### Aim of the exercise
Copy all lines that contain the word "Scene".

### Information given
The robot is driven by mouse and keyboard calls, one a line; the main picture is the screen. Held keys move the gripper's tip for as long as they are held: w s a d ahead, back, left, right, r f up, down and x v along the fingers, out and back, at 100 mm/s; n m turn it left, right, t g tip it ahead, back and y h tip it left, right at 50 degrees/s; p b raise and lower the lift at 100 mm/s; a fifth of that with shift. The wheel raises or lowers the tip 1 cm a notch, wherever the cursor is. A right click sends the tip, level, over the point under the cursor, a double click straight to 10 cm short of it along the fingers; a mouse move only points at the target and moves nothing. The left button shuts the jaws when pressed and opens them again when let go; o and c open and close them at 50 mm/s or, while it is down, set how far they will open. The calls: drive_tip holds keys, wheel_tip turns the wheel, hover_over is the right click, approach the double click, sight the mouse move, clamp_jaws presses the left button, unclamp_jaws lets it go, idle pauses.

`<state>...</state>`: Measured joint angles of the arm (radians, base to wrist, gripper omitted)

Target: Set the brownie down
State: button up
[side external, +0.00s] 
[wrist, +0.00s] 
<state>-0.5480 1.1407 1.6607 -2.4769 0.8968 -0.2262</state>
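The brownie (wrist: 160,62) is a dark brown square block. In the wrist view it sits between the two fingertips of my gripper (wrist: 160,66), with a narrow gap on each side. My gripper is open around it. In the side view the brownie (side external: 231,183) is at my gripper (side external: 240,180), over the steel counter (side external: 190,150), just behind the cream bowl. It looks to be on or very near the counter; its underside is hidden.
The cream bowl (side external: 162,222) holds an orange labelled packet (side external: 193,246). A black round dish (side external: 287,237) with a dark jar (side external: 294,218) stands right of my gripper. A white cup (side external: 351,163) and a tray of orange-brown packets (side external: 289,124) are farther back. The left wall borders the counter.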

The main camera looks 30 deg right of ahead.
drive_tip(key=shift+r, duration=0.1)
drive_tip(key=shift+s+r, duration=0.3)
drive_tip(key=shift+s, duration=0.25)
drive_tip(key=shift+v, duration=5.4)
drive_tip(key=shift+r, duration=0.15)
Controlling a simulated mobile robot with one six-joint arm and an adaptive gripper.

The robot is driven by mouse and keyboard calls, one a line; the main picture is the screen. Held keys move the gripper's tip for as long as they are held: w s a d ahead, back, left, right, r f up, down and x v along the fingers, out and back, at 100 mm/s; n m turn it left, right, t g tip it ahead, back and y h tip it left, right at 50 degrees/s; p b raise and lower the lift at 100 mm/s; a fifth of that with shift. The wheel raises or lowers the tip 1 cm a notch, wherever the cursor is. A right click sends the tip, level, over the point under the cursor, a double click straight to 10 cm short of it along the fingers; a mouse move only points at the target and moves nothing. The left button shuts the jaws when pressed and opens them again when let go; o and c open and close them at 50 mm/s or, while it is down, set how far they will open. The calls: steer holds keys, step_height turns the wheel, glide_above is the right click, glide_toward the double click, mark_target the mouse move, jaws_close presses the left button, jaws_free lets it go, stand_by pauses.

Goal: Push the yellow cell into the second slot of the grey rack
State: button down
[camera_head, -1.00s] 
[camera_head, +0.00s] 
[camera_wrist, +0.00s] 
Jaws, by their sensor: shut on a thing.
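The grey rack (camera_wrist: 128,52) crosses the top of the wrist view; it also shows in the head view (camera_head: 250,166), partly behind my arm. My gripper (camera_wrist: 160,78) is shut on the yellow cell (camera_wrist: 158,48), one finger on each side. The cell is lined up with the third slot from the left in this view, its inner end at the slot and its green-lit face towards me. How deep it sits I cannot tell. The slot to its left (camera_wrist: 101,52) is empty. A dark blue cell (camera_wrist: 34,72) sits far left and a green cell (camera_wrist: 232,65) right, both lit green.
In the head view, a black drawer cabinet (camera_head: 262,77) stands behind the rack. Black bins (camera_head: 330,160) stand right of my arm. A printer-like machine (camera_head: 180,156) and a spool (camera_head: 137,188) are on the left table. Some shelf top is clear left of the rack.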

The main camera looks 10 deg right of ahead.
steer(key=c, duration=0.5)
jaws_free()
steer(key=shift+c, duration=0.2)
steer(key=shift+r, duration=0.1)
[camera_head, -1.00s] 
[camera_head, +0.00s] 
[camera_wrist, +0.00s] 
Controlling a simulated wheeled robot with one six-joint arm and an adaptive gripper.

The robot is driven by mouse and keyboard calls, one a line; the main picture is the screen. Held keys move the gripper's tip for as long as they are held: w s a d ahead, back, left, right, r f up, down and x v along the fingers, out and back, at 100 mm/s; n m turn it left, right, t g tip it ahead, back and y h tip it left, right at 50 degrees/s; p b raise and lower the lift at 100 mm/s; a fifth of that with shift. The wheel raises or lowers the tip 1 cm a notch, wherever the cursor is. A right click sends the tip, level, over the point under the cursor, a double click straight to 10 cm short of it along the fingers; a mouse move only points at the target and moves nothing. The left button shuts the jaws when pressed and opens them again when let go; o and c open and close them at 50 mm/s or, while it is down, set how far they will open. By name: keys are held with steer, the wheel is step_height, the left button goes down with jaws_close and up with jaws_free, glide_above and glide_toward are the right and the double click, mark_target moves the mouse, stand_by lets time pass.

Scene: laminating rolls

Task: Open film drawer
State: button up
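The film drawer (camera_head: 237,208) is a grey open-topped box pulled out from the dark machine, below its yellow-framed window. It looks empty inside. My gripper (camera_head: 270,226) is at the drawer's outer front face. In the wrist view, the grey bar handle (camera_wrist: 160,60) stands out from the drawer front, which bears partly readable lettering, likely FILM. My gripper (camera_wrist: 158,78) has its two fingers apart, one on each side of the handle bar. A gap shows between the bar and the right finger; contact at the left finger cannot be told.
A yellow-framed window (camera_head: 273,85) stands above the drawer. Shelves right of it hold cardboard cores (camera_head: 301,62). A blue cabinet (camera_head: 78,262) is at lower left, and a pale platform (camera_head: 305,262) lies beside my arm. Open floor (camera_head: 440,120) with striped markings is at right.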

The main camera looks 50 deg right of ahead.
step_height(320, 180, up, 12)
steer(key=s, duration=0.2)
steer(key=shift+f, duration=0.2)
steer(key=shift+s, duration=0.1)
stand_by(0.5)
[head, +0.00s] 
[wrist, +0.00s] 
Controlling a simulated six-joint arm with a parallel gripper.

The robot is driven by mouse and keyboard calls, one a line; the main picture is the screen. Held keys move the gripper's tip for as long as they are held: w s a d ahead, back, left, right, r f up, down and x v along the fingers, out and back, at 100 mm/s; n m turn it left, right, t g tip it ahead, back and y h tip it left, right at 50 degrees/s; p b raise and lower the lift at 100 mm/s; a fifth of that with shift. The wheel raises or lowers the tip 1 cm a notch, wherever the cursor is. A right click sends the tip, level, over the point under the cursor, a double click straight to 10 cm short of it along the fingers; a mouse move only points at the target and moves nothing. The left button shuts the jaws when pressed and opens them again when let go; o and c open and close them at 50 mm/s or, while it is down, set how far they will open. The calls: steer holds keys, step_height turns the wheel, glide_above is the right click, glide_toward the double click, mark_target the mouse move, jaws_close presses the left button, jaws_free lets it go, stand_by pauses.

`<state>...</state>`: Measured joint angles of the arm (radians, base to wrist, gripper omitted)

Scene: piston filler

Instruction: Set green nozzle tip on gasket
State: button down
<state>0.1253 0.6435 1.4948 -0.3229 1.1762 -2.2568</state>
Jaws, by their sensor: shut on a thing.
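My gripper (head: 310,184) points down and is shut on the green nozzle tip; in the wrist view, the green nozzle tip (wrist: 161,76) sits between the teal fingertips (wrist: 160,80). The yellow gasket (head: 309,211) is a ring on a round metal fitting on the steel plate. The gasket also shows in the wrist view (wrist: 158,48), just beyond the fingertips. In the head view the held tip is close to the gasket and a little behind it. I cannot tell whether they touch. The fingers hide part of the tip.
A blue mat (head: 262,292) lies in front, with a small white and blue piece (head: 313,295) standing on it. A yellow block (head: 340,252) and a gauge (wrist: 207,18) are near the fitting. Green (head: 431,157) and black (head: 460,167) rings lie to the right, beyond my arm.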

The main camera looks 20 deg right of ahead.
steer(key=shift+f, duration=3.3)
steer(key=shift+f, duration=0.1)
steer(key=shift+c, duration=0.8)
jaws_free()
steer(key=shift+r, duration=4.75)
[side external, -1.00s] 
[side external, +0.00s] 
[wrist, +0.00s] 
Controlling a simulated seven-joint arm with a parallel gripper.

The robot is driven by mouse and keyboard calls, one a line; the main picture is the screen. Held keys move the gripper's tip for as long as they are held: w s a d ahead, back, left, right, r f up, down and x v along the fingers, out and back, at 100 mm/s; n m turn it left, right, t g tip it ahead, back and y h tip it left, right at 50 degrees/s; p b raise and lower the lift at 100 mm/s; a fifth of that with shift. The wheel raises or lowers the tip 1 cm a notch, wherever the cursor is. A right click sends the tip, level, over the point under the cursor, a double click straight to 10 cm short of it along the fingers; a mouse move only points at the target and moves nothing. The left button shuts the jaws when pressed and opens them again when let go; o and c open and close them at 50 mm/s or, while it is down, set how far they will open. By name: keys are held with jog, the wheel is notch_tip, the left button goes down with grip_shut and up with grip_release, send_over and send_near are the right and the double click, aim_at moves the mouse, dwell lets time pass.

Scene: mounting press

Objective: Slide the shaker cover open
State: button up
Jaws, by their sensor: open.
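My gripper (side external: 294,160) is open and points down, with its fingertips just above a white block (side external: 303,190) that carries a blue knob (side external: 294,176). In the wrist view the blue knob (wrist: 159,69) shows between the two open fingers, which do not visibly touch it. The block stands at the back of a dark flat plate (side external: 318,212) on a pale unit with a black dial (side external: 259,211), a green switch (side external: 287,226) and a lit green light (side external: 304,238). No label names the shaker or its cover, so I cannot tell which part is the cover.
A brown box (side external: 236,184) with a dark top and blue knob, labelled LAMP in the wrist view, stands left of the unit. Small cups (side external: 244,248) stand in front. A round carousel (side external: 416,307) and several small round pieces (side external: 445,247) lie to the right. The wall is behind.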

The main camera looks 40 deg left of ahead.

### Reply to the task
Scene: laminating rolls
Scene: piston filler
Scene: mounting press

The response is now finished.